Provided data →
^^^^^^^^^^^^^^^^

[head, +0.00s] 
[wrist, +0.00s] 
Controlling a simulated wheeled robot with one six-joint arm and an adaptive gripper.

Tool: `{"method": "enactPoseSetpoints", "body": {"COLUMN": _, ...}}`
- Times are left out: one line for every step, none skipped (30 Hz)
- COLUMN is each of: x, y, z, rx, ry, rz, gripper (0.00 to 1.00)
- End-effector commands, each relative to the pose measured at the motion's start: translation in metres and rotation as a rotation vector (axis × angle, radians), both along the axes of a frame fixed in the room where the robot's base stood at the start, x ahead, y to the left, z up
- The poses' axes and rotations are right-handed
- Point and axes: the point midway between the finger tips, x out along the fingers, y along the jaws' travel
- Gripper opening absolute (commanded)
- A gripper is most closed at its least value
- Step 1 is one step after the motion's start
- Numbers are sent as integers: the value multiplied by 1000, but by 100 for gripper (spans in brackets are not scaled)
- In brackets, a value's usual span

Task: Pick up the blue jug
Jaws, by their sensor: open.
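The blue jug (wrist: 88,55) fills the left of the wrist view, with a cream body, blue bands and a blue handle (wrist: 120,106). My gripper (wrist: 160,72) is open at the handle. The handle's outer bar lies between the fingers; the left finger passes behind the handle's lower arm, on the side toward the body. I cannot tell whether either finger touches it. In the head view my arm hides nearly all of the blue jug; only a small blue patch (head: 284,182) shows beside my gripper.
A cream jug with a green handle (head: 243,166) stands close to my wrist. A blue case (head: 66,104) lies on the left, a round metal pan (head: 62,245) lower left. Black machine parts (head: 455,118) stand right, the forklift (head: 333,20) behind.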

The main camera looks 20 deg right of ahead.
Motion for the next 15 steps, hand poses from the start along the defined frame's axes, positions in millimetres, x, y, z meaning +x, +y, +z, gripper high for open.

^^^^^^^^^^^^^^^^

Copy out the whole listing, exactly as written.

[head, +0.00s] 
[wrist, +0.00s] 
Controlling a simulated wheeled robot with one six-joint arm and an adaptive gripper.

Tool: `{"method": "enactPoseSetpoints", "body": {"COLUMN": _, ...}}`
- Times are left out: one line for every step, none skipped (30 Hz)
- COLUMN is each of: x, y, z, rx, ry, rz, gripper (0.00 to 1.00)
- End-effector commands, each relative to the pose measured at the motion's start: translation in metres and rotation as a rotation vector (axis × angle, radians), both along the axes of a frame fixed in the room where the robot's base stood at the start, x ahead, y to the left, z up
- The poses' axes and rotations are right-handed
- Point and axes: the point midway between the finger tips, x out along the fingers, y along the jaws' travel
- Gripper opening absolute (commanded)
- A gripper is most closed at its least value
- Step 1 is one step after the motion's start
- Numbers are sent as integers: the value multiplied by 1000, but by 100 for gripper (spans in brackets are not scaled)
- In brackets, a value's usual span

Task: Pick up the blue jug
Jaws, by their sensor: open.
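The blue jug (wrist: 88,55) fills the left of the wrist view, with a cream body, blue bands and a blue handle (wrist: 120,106). My gripper (wrist: 160,72) is open at the handle. The handle's outer bar lies between the fingers; the left finger passes behind the handle's lower arm, on the side toward the body. I cannot tell whether either finger touches it. In the head view my arm hides nearly all of the blue jug; only a small blue patch (head: 284,182) shows beside my gripper.
A cream jug with a green handle (head: 243,166) stands close to my wrist. A blue case (head: 66,104) lies on the left, a round metal pan (head: 62,245) lower left. Black machine parts (head: 455,118) stand right, the forklift (head: 333,20) behind.

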The main camera looks 20 deg right of ahead.
Motion for the next 15 steps, hand poses from the start along the defined frame's axes, positions in millimetres, x, y, z meaning +x, +y, +z, gripper high for open.

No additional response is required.